Nearly 30 years after he graduated from the Maine Business School, Larry Shaw, president and chief executive officer of MMG Insurance in Presque Isle, Maine, continues to fall back on a valuable lesson he learned as an undergraduate.
“I use what I learned in my organizational behavior course all the time,” says Shaw who earned his bachelor’s degree in business administration in 1981. “That’s where I came to understand that a business’s culture can drive its success.
“Over the years we have made sure that our company’s culture is high-tech, high-touch. We use state of the art technology, and we have great products, great service, and a great claims department. But we have a competitive advantage because we take a high level of personal service to the market place. We still use a live person to answer the phone, even though most companies use an automated attendant. We take time to talk and visit with customers and build trust so they know we value their relationship, will be there when they need us, resolve problems quickly, and do everything we can to keep them satisfied.”
MMG Insurance provides property/casualty insurance services from 153 agencies in 381 locations in Maine, New Hampshire, Vermont and Pennsylvania. Later this year he also will be doing business in Virginia. Shaw says within the next 10 years, he aims to serve a total of 6-8 states and to double written premiums to $250 million in revenue.
“It’s quite a challenge we’ve set for ourselves, but it tracks with what we have produced over the last 15 years,” he says.
Hired by MMG in 1982, Shaw spent his first two years “helping out everywhere and doing everything, from sorting mail, to filing papers and pulling staples.” Prior to becoming president and CEO in 1995, he held a number of positions, including chief operations officer, vice-president, secretary, assistant vice-president, and assistant secretary. He also held various positions in the Underwriting Department.
He credits his employees for helping the business succeed. “We pride ourselves on being an employee friendly organization and understanding each employee’s needs. We value each one as a person as well as a worker. That’s why our staff members are enthusiastic and motivated and really enjoy their jobs. They are interested in high performance and really want to do well. This is tough to compete with.”
The company’s strategy has indeed paid off.

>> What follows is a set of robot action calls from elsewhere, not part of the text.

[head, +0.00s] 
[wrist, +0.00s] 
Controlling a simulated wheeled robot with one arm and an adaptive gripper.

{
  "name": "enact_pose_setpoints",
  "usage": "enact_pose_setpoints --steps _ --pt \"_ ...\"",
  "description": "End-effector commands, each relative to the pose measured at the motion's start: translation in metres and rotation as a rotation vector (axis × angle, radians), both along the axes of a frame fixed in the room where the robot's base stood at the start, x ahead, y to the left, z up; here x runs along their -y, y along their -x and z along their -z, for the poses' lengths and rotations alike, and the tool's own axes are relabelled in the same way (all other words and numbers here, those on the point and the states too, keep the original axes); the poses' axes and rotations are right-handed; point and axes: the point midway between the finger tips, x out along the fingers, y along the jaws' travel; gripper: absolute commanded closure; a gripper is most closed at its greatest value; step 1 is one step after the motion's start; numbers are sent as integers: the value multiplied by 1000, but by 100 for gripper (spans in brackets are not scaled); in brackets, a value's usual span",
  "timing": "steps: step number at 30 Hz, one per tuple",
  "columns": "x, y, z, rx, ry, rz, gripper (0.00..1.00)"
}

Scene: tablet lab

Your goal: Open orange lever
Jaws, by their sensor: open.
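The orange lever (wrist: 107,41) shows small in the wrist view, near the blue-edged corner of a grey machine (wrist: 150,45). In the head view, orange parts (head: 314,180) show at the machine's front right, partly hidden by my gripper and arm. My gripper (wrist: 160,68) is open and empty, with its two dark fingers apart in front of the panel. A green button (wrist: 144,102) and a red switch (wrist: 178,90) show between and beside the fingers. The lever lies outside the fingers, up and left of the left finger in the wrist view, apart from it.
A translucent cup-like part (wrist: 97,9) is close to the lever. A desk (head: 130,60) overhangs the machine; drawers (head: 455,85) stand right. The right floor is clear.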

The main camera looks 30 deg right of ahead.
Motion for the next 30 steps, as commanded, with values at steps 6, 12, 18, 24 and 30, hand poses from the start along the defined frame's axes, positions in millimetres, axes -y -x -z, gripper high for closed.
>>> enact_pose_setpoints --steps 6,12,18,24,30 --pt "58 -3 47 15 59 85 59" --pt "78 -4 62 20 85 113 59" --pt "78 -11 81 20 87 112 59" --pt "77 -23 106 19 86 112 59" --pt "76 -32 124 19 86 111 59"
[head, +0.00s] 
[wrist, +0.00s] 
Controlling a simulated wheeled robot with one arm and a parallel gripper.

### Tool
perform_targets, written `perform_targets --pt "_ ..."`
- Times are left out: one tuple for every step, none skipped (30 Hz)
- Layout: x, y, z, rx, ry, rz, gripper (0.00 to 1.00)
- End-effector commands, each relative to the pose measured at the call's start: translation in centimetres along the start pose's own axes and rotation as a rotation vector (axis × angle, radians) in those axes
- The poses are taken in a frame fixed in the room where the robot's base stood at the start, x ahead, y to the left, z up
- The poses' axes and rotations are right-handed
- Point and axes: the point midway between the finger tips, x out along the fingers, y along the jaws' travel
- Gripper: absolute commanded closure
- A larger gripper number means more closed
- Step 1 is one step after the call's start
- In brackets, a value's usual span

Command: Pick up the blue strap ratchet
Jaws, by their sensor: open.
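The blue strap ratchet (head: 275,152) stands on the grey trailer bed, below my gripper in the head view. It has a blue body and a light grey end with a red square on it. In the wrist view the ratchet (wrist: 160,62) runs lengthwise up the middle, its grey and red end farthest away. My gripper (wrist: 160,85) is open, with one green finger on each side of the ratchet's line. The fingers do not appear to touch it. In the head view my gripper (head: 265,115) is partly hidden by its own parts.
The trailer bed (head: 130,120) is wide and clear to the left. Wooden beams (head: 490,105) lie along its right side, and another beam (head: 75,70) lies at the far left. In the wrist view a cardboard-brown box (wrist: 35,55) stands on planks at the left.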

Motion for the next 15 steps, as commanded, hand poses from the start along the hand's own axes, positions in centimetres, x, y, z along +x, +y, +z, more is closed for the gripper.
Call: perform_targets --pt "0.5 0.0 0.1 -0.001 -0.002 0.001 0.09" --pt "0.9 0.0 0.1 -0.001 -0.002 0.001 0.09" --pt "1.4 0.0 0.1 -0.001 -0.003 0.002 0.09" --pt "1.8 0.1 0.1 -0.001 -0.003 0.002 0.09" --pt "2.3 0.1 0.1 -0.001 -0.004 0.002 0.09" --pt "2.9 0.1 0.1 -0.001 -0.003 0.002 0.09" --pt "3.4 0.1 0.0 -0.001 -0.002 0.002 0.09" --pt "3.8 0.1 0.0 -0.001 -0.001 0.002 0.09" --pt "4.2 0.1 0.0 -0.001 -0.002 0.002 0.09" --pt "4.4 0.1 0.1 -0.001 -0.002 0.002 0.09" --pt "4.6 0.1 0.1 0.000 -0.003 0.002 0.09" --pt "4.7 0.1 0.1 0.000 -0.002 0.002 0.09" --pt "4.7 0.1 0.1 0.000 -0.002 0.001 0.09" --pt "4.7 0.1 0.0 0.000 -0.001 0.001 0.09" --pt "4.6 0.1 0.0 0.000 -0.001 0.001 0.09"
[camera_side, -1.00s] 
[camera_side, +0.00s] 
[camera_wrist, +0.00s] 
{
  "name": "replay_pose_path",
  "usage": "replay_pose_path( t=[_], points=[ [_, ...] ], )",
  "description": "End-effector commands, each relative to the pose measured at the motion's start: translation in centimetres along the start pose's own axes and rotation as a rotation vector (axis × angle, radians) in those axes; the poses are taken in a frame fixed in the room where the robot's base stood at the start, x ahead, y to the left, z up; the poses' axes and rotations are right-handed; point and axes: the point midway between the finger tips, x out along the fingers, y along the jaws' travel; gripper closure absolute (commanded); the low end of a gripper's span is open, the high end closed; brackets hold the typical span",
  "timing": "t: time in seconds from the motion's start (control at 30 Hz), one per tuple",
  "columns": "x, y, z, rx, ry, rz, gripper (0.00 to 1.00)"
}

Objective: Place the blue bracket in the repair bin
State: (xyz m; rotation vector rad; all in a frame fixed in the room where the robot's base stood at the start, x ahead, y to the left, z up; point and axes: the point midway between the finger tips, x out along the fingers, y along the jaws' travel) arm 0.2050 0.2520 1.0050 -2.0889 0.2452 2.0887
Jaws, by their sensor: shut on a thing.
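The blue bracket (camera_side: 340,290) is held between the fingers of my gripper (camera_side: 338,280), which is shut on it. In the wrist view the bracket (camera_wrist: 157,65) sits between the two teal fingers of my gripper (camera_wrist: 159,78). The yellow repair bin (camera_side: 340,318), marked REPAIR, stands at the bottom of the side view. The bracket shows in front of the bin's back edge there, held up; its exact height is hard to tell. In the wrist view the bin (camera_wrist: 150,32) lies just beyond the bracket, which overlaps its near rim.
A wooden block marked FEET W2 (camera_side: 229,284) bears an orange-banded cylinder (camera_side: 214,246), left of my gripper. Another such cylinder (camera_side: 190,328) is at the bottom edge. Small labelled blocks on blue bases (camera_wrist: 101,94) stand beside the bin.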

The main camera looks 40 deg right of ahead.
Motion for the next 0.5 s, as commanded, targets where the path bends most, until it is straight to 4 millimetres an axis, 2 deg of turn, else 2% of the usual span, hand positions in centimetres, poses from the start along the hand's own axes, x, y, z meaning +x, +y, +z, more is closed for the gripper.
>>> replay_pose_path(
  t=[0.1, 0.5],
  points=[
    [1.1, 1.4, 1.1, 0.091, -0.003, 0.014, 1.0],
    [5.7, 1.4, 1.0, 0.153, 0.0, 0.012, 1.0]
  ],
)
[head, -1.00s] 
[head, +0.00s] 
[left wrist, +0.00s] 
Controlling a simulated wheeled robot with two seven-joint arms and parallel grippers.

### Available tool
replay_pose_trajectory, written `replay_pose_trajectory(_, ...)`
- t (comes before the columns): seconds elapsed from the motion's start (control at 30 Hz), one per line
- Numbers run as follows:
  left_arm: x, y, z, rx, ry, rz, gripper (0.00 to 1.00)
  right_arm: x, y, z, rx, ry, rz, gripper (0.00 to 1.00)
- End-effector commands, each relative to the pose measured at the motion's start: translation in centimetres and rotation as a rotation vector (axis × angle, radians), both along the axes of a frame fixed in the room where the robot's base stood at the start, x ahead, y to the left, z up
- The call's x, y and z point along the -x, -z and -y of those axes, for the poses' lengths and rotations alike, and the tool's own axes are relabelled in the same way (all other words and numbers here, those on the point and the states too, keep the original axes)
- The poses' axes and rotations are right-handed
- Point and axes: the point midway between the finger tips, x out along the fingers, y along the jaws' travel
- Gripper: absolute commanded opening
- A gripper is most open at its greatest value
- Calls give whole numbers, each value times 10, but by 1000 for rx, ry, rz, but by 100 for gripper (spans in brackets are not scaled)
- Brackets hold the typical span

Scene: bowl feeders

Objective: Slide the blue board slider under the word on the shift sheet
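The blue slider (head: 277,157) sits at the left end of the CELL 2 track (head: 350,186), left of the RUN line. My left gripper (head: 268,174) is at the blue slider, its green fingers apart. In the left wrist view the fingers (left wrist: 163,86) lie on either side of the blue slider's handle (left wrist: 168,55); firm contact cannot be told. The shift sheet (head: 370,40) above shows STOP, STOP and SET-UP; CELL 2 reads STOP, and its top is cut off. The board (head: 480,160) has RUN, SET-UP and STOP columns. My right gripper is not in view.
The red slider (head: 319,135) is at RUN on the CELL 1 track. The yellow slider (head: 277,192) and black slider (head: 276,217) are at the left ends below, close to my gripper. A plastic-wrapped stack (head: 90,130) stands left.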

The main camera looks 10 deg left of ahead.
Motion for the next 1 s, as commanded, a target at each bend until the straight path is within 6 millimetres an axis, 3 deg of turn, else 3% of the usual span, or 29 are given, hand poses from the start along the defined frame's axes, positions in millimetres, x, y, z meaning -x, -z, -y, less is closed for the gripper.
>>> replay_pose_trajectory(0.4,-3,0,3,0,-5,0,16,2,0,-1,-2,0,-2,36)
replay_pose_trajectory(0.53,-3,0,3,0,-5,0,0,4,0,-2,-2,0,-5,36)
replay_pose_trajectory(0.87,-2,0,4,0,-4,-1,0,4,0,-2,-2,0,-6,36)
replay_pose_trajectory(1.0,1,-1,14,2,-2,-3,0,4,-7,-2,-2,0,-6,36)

MMG has been named “Company of the Year” in Maine three times, most recently in 2009, and “Number One Performing Company” in New Hampshire and Pennsylvania. The industry awards were given by each state’s respective Independent Agents Association.
Another key to running a successful business is to embrace change, according to Shaw. “We do a lot of predictive modeling, or creating a statistical model of loss experience, which has been a big part of the evolution of rate making,” he says. “Also, because we’re smaller and do most of our own software programming here, we’ve been able to be nimble and responsive to the needs of the marketplace.”
He says the Maine Business School started him out on the right foot by giving him a solid business foundation. “MBS challenged me, broadened my thought processes on a whole host of topics, developed my relationship building skills, and, most importantly, sparked me into becoming a lifelong learner,” says Shaw, who earned a master’s of science degree in business from then Husson College in 1993.
With all the electronic communication these days, business schools need to place an emphasis on teaching students to understand the importance of building relationships by sitting down face to face with people, he says. Newly minted business school graduates should have good social skills, know the mission and purpose of their company, and understand that they may have to start at the bottom and work their way up.
Heading up an insurance company is a wonderful career, he says. “The insurance industry is central to the economy and provides an essential financial service. It allows people from many different disciplines to be successful, whether it’s in marketing, underwriting, actuarial, finance, or claims. It really is a business open to just about every skill set out there.”